Sour Grapes Is Not a Moral High Ground
International legal experts—people who have spent decades parsing maritime law, sovereignty claims, treaties, and the laws of armed conflict—cannot agree on the legality of the recent strikes against cartels near Venezuela. These are specialists. This is what they do. And they are still arguing about it.
So naturally, Senator Mark Kelly decided that rank-and-file servicemembers should sort it out based on a 90-second video lecture about “following lawful orders.”
Being a retired Navy Captain and an astronaut is impressive, but it does not make you the last word on international law. This is not civic education. It is performative nonsense—sour grapes dressed up as a sermon.

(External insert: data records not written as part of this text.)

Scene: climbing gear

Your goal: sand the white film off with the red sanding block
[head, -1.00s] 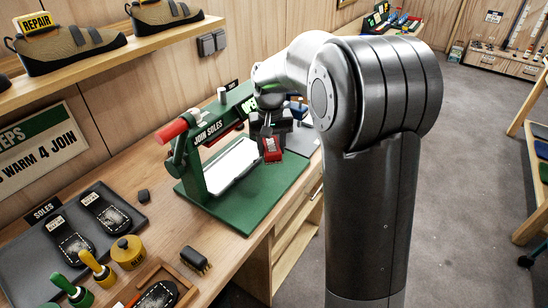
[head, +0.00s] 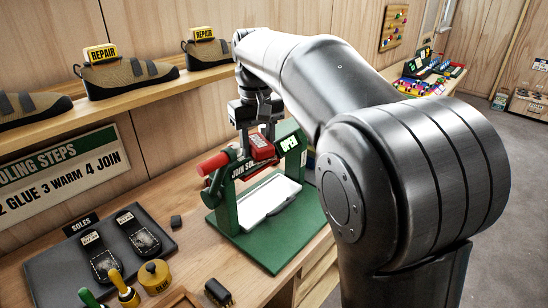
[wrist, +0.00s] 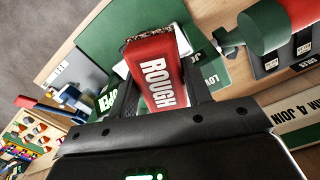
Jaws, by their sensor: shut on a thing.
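My gripper (head: 262,140) is shut on the red sanding block (head: 262,149) and holds it in the air by the green press's upper bar. In the wrist view the block (wrist: 155,78) sits between the fingers, its white ROUGH label showing and a dark, gritty edge at its far end. Two dark soles lie on the grey mat (head: 62,285) at the left, the near one (head: 104,263) and the far one (head: 140,236). Both have whitish patches on the lower part. I cannot tell whether these are the white film.
The green press (head: 270,250) with a white bed (head: 268,203) and red handle (head: 213,164) stands below my gripper. A yellow GLUE pot (head: 154,273), a dark brush (head: 218,291) and a wooden tray's edge (head: 172,299) are in front. The shoe shelf (head: 150,88) runs above.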

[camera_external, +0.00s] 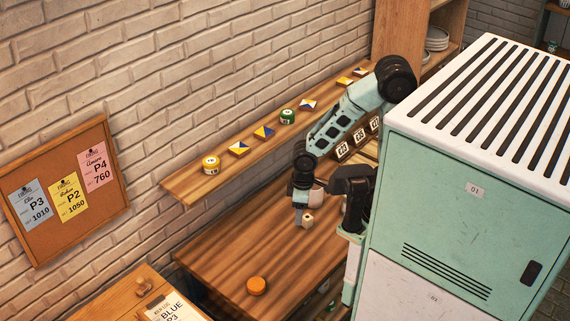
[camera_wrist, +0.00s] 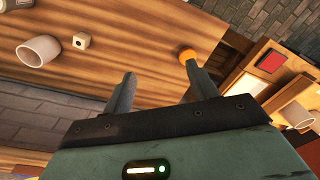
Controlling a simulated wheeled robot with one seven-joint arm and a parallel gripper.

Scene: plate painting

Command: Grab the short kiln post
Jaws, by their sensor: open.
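A small cream block with a dark hole, which looks like the short kiln post (camera_wrist: 80,43), rests on the wooden table (camera_wrist: 95,75), at upper left in the wrist view. In the external view a small pale block (camera_external: 308,219) shows just below and right of my gripper (camera_external: 300,203), partly overlapped by it. My gripper (camera_wrist: 158,70) is open, and nothing shows between its fingers. In the wrist view the post lies apart from the fingers, to the left of the left finger.
A pale cup (camera_wrist: 38,50) lies near the block. An orange round piece (camera_external: 256,286) is at the table's front; in the wrist view it appears behind the right fingertip. A wall shelf (camera_external: 190,187) holds several pots and tiles. Bare table lies left of my gripper.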

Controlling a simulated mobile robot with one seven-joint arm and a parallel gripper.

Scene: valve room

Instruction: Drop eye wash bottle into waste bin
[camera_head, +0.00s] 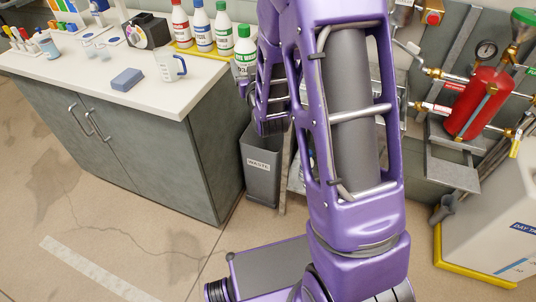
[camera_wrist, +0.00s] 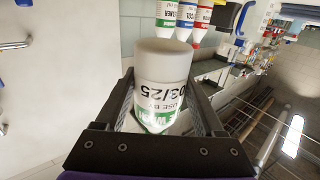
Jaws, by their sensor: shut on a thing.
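The eye wash bottle (camera_wrist: 164,66) is white with green print and the black text "03/25". In the wrist view it sits between the two dark fingers of my gripper (camera_wrist: 163,80), which is shut on it. A green-capped bottle, which looks like this one, shows in the head view (camera_head: 243,68) at the counter's right end, partly behind my purple arm. Whether it touches anything below is hidden. The grey waste bin (camera_head: 262,180), labelled "WASTE", stands on the floor right of the cabinet, below the bottle. My arm hides part of its rim and right side.
Red (camera_head: 181,25), blue (camera_head: 201,28) and green-labelled (camera_head: 223,29) bottles stand in a yellow tray (camera_head: 183,48) on the counter (camera_head: 90,72). A measuring jug (camera_head: 166,66) and blue sponge (camera_head: 127,79) are nearby. A red cylinder (camera_head: 478,105) with pipes is at right.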

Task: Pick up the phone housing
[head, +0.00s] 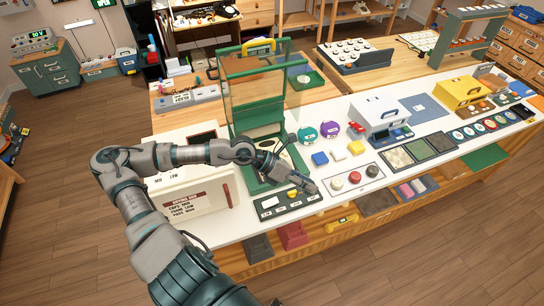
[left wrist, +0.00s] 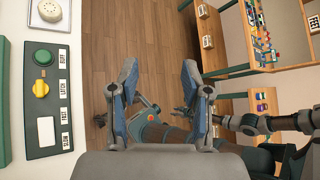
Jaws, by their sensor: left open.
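I cannot tell for sure which thing is the phone housing. A white box with a handle and blue front parts (head: 380,112) and a yellow box with a handle (head: 460,92) stand on the white counter (head: 225,240). My left gripper (head: 304,182) is over the counter's front, beside the dark control panel (head: 283,206). That panel, with a green button and yellow knob, also shows there (left wrist: 44,105). A dark jointed arm, seemingly my right, shows at right; its jaws are unclear.
A green frame with clear panes (head: 258,95) stands behind my left forearm. Teal (head: 307,134) and purple (head: 330,130) round pieces lie right of it. A tray with three round buttons (head: 355,179) is right of the gripper. Grey and dark pads (head: 421,148) lie beyond.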

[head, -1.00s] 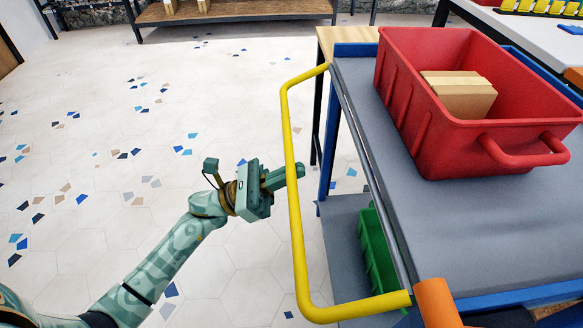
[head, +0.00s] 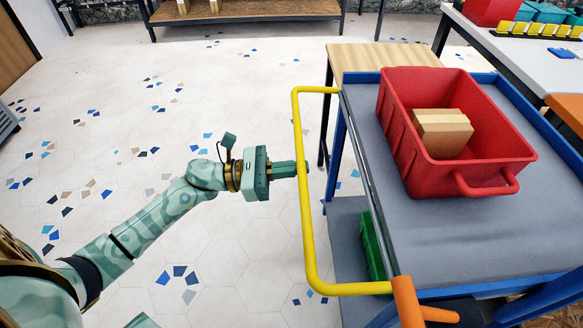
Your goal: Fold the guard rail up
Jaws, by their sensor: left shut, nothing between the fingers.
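The yellow guard rail (head: 306,215) is a U-shaped bar on the left side of the blue-framed cart (head: 430,235). It sticks out to the left of the cart's edge, its two ends meeting the cart at the far and near corners. My left gripper (head: 300,169) is shut and empty. Its fingertips are at the rail's long bar, about halfway along; I cannot tell whether they touch it. My right gripper is not in view.
A red bin (head: 415,165) with a cardboard box (head: 442,134) stands on the cart top. A green bin (head: 374,247) sits on the lower shelf. An orange handle (head: 408,303) is at the near corner. The floor left of the cart is clear.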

The Lecture Nobody Asked For
The military does not need reminders from out-of-power politicians about what constitutes a lawful order. The military operates under the Uniform Code of Military Justice, a framework vastly more rigorous than anything governing the people making these videos. Servicemembers have legal officers, commanders, protocols, and decades of institutional precedent guiding them. They know their duties. They know them better than the consultants producing slick videos for Twitter engagement.
So if the message wasn’t actually for the military, who was it for?
It was for the public. And not in a constructive way. It was a way to hint at impropriety without evidence, to sprinkle implications of illegality while maintaining plausible deniability, and to frame the video’s creators as moral guardians even after they lost direct influence over the institutions they are lecturing.
When you can’t govern, you grandstand. When you’ve lost authority, you reach for moral posturing as a substitute. This video wasn’t about principle, democracy, or the rule of law. It was about reclaiming relevance after forfeiting it.
The Real Damage
Let’s be direct about why they lost that authority. Inflation didn’t climb to nine percent by accident, and the border didn’t collapse on its own. Governance failed. The public noticed. Elections have consequences, and so does incompetence.
But here is what makes this video worse than ordinary political theater: it damages something genuinely valuable.
The American military is one of the few remaining institutions that has maintained an apolitical tradition. Servicemembers serve the Constitution, not a party. They follow lawful orders from whoever the civilian leadership happens to be, regardless of which party occupies the White House. This tradition isn’t just important—it is foundational to how civilian-military relations work in a democracy.
Dragging servicemembers into partisan rhetorical battles corrodes that tradition. It puts them in an impossible position: either they are being told their commanders are issuing unlawful orders (with zero evidence), or they are being used as props in a political dispute that has nothing to do with them. Neither is acceptable.
The people making these videos don’t seem to care. They aren’t thinking about institutional damage or the position they are putting servicemembers in. They are thinking about engagement metrics and the dopamine hit of feeling righteous.
That isn’t moral leadership. That is narcissism with a flag pin.
Earn It
Now, predictably, we hear cries of “unprecedented retaliation” when there is pushback. We are told the FBI is being weaponized. But somehow the unprecedented grandstanding that started this—a sitting senator using his military credentials to publicly question the lawfulness of orders given to servicemembers—doesn’t count?
You don’t get to throw punches at the chain of command and then claim victimhood when the system swings back.
If politicians want the public’s respect back, they should earn it the way anyone else does: by doing their jobs well. Not by grandstanding. Not by preaching. Not by lecturing people who already know their duties far better than the people making the videos.
Sour grapes is not a moral high ground. Voters can see right through it. And so can the troops.